Inside your box of Legos you will typically find one or more instructions books that help you build the desired object. Today, we are going to build a model to predict how many instruction books will be needed to build a given Lego set.

The data set can be loaded from Canvas. Make sure that when you load it in, you copy the line of code that loads the data and put it in a chunk in your Markdown file. If you need a refresher on the steps, look here: https://bookdown.org/dalzelnm/bookdown-demo/intro.html#folks-using-rstudio-on-their-computers

Exploring Y

We have information on \(n=2552\) different Lego sets and our response variable is Num_Instructions, which counts the number of instruction books included with each set. This is a count random variable. This means that our first thought is probably Poisson Regression. However, there are a few things that we need to check to make sure that Poisson Regression is reasonable.

Question 1

Create a histogram to visualize the distribution of the response variable. Fill in the bars in gold (so color them gold) and outline the bars in black. Make sure you have added appropriate figure and axis labels.
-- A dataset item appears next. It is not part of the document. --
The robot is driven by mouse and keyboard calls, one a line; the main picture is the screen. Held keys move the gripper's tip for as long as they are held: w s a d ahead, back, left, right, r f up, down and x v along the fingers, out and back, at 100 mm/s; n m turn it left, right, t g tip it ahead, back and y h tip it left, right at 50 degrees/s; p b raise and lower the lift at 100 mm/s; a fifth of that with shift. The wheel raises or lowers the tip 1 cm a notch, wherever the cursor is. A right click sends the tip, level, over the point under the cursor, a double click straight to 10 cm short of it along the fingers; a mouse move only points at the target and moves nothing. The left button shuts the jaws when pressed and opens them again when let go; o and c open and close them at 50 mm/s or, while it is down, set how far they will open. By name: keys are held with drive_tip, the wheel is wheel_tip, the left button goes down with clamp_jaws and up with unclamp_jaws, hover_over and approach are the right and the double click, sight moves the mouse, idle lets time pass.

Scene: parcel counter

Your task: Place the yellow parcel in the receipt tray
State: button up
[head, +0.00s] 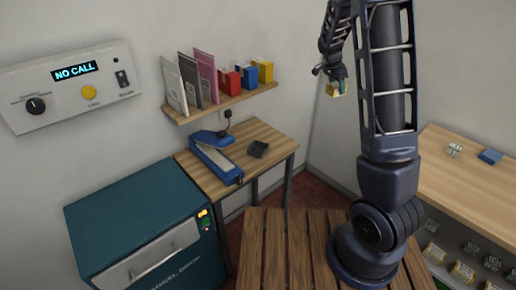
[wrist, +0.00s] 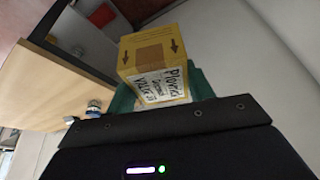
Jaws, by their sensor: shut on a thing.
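My gripper (head: 336,82) is raised in the air in the upper part of the head view, against the wall. It is shut on a yellow parcel (head: 331,90), which is small there. In the wrist view the yellow parcel (wrist: 155,48) is a box with brown tape, dark arrows and a white address label (wrist: 163,86). The green fingers of my gripper (wrist: 163,88) stand at either side of it, partly hidden behind my dark gripper body.
The wooden desk (head: 262,134) also holds a blue device (head: 217,160). A shelf (head: 222,104) above carries envelopes and red, blue and yellow boxes. A teal parcel machine (head: 135,220) stands left. A counter (head: 470,190) at right holds small items.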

Hints: Remember that you have done this in Lab 1, and that the code is in our Code Dictionary online (https://bookdown.org/dalzelnm/bookdown-demo/graphing-formatting-graphs.html#histogram)

Question 2

So far, does it seem like using a Poisson distribution is reasonable based on this graph? Explain.
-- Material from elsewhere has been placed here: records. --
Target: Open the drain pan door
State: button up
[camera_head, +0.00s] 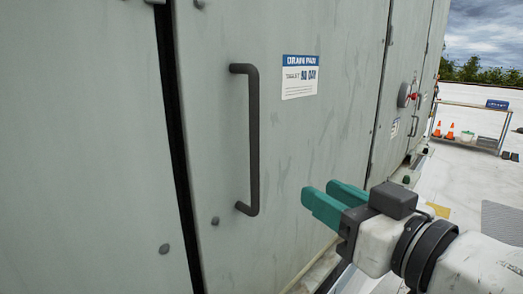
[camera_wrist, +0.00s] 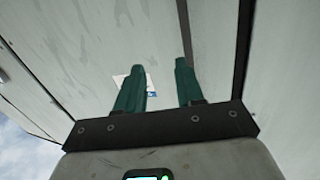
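The drain pan door (camera_head: 320,150) is a grey-green panel with a blue and white "DRAIN PAN" label (camera_head: 300,76). A dark vertical bar handle (camera_head: 251,140) is fixed near its left edge, beside a dark gap. The door looks shut. My gripper (camera_head: 332,200) has green fingers and is to the right of the handle and apart from it, near the handle's lower end. In the wrist view my gripper (camera_wrist: 156,82) shows its two fingers spread with nothing between them. The label (camera_wrist: 132,84) shows partly behind the left finger there.
Another panel (camera_head: 85,150) lies left of the dark gap. Open roof floor lies right of the unit.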

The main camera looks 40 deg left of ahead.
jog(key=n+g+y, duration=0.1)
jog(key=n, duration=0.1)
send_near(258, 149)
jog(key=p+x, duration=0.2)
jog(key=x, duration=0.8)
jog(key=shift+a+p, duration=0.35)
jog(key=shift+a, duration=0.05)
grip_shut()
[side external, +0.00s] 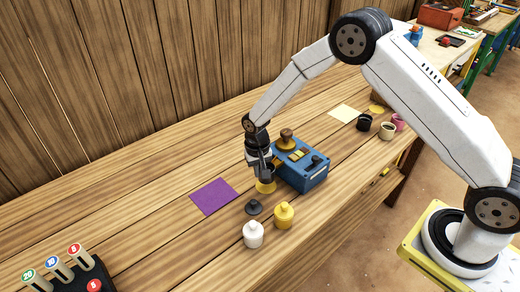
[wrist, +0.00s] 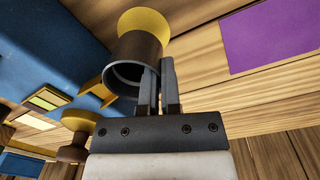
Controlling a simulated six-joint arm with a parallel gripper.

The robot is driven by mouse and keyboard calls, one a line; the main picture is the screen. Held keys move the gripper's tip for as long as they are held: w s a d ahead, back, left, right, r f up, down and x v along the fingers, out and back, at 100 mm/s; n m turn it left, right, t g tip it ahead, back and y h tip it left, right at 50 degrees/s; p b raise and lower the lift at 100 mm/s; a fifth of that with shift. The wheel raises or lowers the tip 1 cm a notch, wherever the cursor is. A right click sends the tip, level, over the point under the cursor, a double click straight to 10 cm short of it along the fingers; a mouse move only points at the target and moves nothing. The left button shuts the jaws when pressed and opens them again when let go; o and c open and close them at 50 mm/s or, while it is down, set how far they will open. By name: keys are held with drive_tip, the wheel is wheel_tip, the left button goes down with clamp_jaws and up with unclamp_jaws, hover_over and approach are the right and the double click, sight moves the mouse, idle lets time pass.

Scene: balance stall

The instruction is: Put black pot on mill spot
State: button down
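The black pot (side external: 268,174), a dark open cylinder without a lid, is at my gripper (side external: 264,165), just above or on the yellow round mill spot (side external: 265,187). In the wrist view the pot (wrist: 136,62) shows its open mouth, and the yellow spot (wrist: 146,20) shows past its far end. My gripper (wrist: 159,75) has its fingers close together on the pot's wall, one on each side. I cannot tell whether the pot's bottom touches the spot. The blue mill (side external: 308,172), with a wooden knob on top, stands right beside the pot.
A dark lid (side external: 253,208), a yellow lidded pot (side external: 284,215) and a white lidded pot (side external: 253,235) stand nearby. A purple mat (side external: 214,197) lies left on bare planks. Black (side external: 364,122), cream (side external: 387,131) and pink (side external: 398,121) cups stand at the right.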

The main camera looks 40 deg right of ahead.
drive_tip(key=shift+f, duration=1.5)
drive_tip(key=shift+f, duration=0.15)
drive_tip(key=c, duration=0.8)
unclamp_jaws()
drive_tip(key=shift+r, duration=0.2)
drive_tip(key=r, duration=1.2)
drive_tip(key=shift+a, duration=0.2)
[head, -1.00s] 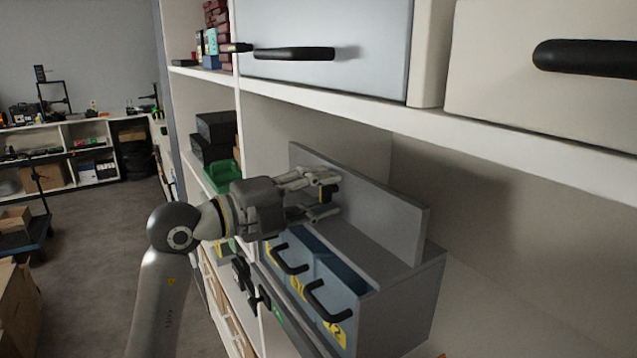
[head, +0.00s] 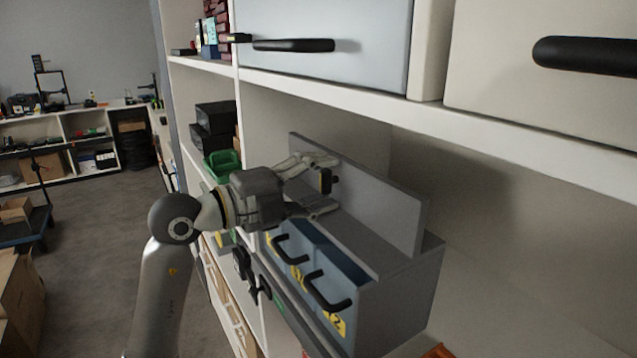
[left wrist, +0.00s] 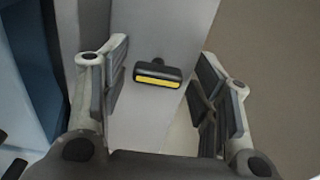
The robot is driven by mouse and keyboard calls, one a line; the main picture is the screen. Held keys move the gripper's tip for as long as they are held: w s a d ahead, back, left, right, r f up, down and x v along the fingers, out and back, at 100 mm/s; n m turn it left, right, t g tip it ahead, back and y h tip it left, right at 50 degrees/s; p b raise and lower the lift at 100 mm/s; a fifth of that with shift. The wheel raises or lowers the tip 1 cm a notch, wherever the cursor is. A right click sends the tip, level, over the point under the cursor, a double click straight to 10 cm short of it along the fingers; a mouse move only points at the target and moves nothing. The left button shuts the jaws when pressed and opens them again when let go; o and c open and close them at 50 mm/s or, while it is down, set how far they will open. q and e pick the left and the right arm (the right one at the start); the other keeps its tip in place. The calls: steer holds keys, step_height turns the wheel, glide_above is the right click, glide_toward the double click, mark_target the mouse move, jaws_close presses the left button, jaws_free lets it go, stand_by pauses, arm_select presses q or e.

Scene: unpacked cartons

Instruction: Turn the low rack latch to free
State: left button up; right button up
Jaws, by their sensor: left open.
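The latch (left wrist: 157,74) is a small black handle with a yellow stripe on the grey upright panel. In the left wrist view it sits between the two fingers, a little beyond the tips, and appears untouched. It also shows in the head view (head: 326,181) as a small dark piece between the fingers. My left gripper (head: 328,184) is open around the latch's place, in front of the grey rack panel (head: 385,205). In the left wrist view the gripper (left wrist: 160,92) has its fingers wide apart with nothing held. My right gripper is not in view.
Below the panel is a grey unit with blue drawers and black handles (head: 328,292). A white shelf board (head: 420,115) runs above, with large drawers over it. A green bin (head: 222,165) and black boxes (head: 214,118) stand to the left.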

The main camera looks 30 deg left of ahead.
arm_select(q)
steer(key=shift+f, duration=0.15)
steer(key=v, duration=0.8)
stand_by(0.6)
The final thing we need to check before we can assume \[Y_i \sim Poisson(\lambda_i)\] is the mean/variance assumption. This assumption says that it must be reasonable to assume that the population mean of \(Y\) and the population variance of \(Y\) is the same.

Question 3

Why is it important to verify that the population mean of \(Y\) and the population variance of \(Y\) are the same? In other words, what about the Poisson distribution means this assumption is something we need to check?
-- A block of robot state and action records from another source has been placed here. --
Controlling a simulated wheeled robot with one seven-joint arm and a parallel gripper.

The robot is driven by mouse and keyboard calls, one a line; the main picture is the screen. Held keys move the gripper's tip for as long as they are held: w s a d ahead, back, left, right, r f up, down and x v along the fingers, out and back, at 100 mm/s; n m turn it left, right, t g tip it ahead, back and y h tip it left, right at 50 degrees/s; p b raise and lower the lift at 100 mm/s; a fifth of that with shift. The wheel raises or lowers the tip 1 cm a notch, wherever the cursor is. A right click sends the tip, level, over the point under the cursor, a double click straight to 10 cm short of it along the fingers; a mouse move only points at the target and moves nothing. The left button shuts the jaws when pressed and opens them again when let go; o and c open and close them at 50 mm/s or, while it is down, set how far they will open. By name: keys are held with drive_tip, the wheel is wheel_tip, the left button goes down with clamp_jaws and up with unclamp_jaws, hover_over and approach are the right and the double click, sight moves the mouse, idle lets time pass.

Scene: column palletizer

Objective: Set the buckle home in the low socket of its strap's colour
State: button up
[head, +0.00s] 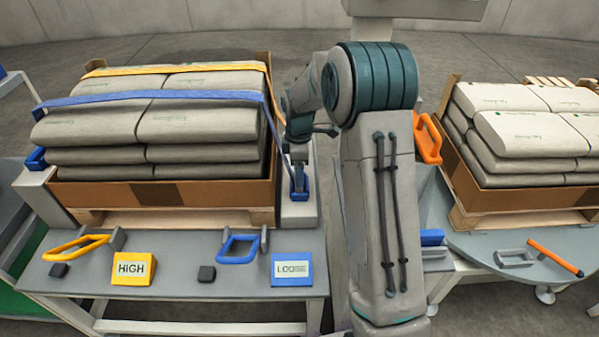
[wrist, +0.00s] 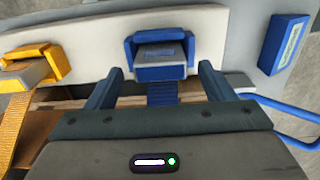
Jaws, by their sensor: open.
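A blue strap (head: 160,97) runs across the front of the bags and down the right side of the load to a low blue socket (head: 305,190). In the wrist view the blue socket (wrist: 133,47) is at top centre, with a blue-and-grey buckle (wrist: 160,73) in its mouth and the blue strap (wrist: 163,92) leading from it. I cannot tell how deeply the buckle sits. My gripper (head: 298,165) is just above this socket. In the wrist view its fingers (wrist: 158,80) are open, spread either side of the buckle and strap, apparently not touching them.
A yellow socket (wrist: 55,62) with a yellow strap (wrist: 14,115) stands left in the wrist view. A second bag pallet (head: 520,125) stands right.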

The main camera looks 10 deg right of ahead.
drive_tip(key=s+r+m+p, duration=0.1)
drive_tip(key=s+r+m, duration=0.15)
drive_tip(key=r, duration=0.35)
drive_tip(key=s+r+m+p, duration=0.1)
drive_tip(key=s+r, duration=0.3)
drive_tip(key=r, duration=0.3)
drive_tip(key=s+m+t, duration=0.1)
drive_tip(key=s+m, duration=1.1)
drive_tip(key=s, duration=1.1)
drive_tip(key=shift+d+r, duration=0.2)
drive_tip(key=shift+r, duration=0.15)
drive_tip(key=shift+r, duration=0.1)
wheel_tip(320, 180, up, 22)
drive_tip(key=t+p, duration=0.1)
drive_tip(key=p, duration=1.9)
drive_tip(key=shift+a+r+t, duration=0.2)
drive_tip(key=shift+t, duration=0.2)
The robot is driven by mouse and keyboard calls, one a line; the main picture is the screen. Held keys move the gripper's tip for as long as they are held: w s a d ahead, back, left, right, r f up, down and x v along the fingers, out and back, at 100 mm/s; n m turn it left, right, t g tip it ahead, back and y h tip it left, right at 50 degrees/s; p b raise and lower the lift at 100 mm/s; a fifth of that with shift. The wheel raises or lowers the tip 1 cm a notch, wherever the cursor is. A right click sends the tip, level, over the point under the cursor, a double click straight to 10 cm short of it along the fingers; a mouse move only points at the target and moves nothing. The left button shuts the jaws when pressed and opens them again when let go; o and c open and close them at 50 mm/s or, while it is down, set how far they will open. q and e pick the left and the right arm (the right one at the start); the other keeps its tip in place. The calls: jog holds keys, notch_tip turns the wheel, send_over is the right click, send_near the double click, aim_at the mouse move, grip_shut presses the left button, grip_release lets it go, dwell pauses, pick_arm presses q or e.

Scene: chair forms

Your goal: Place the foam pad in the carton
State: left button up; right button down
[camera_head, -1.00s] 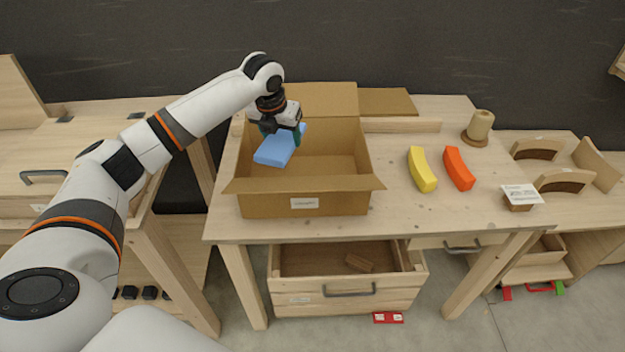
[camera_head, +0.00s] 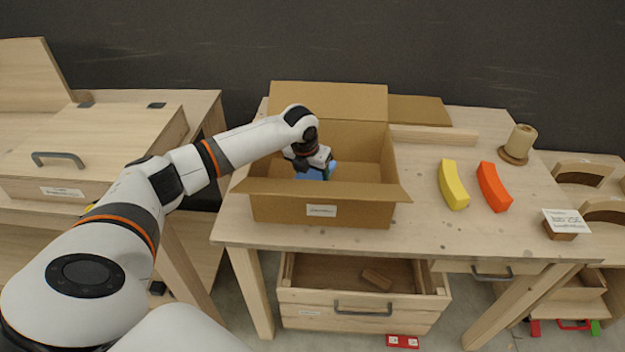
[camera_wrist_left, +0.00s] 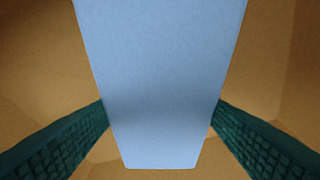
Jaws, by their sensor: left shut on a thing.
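The carton (camera_head: 275,208) is an open brown cardboard box with a white label, on the wooden table. My left gripper (camera_head: 316,171) is down inside the carton. It is shut on the blue foam pad (camera_head: 312,176), which shows only in part behind the gripper and the front wall. In the left wrist view the pad (camera_wrist_left: 160,90) lies between two dark green ridged fingers, with brown cardboard around it. I cannot tell whether the pad touches the carton's floor. My right gripper is not in view.
A yellow curved piece (camera_head: 453,185) and an orange-red one (camera_head: 493,187) lie right of the carton. A wooden spool (camera_head: 519,143) and a small sign (camera_head: 565,222) stand farther right. Below the tabletop, an open drawer (camera_head: 355,304) holds a small wooden block. The table front is clear.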

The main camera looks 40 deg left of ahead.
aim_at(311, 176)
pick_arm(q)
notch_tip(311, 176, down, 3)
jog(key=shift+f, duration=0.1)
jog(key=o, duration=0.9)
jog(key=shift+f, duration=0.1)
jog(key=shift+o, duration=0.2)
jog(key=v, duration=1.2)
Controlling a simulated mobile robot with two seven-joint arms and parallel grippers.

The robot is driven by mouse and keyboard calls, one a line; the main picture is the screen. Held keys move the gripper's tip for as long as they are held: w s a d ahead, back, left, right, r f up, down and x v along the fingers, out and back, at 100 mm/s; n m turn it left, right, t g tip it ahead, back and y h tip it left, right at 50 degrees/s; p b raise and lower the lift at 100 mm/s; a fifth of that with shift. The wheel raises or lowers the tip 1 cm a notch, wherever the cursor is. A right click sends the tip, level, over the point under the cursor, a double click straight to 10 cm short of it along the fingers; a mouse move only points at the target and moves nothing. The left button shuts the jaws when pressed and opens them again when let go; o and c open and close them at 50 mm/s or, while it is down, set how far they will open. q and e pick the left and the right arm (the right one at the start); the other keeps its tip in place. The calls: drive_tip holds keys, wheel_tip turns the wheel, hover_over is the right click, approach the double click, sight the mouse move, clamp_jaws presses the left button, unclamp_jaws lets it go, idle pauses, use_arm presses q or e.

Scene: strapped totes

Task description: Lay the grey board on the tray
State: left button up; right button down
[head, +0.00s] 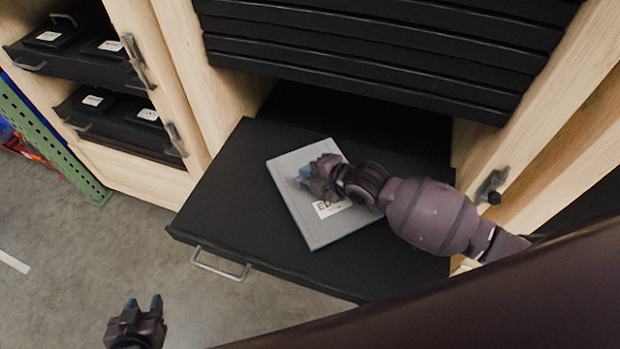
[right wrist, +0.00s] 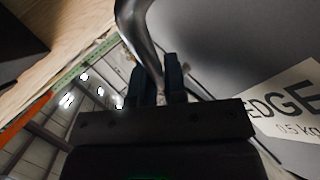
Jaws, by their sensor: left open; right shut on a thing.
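The grey board (head: 325,228) is a flat panel with a white label, and shows over the black pull-out tray (head: 225,205). The right wrist view shows the board's grey face (right wrist: 215,45) and a label (right wrist: 292,105) reading "EDGE 0.5 kg". My right gripper (head: 306,176) is shut on the board, at a curved metal handle (right wrist: 138,30) that runs to its fingers. My arm hides part of the board. I cannot tell whether the board touches the tray. My left gripper (head: 143,304) is open and empty, low at the left, apart from the tray.
The tray has a metal handle (head: 220,268) on its front edge. Black slats (head: 380,50) hang above it between wooden posts. Other shelves with black boxes (head: 90,100) stand at the left. The tray is bare around the board. Grey floor (head: 70,230) is clear at lower left.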

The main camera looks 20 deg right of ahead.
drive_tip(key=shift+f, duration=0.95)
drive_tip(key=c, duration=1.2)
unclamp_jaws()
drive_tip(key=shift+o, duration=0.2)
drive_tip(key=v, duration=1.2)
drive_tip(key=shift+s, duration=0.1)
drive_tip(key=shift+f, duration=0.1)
Since we do not have the population data (we only have a sample of all Lego sets, believe it or not!!), we can’t directly compute the population mean and variance. However, we can compute the sample mean and the sample variance.

Question 4

What is the sample mean of \(Y\)?

Question 5

What is the sample variance of \(Y\)?

Question 6

What is the sample standard deviation of \(Y\)?

Question 7

Based on your computations on the sample, does it seem reasonable that the mean/variance condition is met?

Okay, at this point we have checked everything that needs to be checked about \(Y\). Time to get an \(X\) involved.

Building a Poisson Regression Model

We are interested in building a model to examine the relationship between \(X\) = the number of pieces in a Lego set and \(Y\) = the number of instruction books that we need to build it.

Question 8

Do you think we need an offset in this model? If so, what do we need to include as the offset?

Question 9

Write down an appropriate population model for the question of interest (including an offset if needed). Use proper notation.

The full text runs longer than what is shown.